Work to do >>
Pick out every line in the data below that holds "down".

Dataset excerpt >>
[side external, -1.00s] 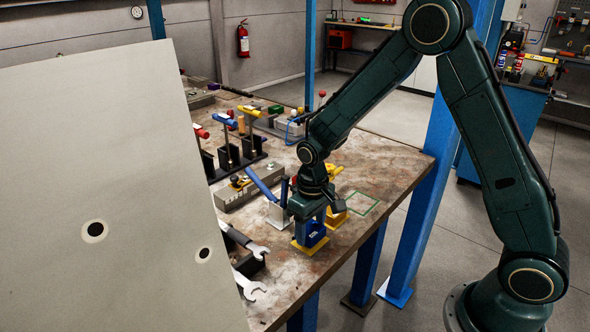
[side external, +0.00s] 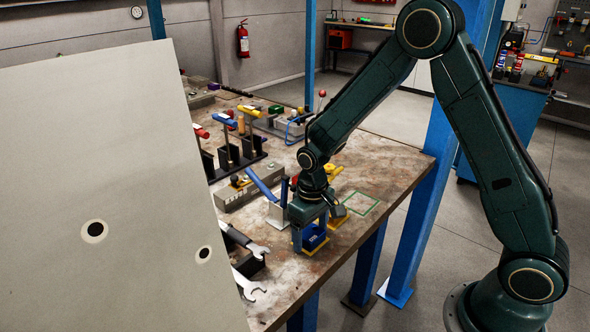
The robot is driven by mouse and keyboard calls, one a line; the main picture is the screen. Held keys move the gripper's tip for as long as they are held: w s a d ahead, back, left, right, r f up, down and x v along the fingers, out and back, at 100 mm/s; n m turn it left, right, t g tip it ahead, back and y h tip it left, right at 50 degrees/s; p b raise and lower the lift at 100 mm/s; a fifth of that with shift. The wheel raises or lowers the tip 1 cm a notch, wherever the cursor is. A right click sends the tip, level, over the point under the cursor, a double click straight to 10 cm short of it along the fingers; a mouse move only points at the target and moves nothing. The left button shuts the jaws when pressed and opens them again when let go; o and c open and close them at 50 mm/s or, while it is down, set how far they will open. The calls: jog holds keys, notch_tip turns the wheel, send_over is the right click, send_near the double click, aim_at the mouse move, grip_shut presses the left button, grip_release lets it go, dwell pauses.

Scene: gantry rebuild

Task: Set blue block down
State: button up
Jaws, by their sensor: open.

Response below >>
The robot is driven by mouse and keyboard calls, one a line; the main picture is the screen. Held keys move the gripper's tip for as long as they are held: w s a d ahead, back, left, right, r f up, down and x v along the fingers, out and back, at 100 mm/s; n m turn it left, right, t g tip it ahead, back and y h tip it left, right at 50 degrees/s; p b raise and lower the lift at 100 mm/s; a fifth of that with shift. The wheel raises or lowers the tip 1 cm a notch, wherever the cursor is. A right click sends the tip, level, over the point under the cursor, a double click straight to 10 cm short of it along the fingers; a mouse move only points at the target and moves nothing. The left button shuts the jaws when pressed and opens them again when let go; o and c open and close them at 50 mm/s or, while it is down, set how far they will open. The calls: jog holds keys, notch_tip turns the wheel, send_over is the right click, send_near the double click, aim_at the mouse move, grip_shut presses the left button, grip_release lets it go, dwell pauses.
Task: Set blue block down

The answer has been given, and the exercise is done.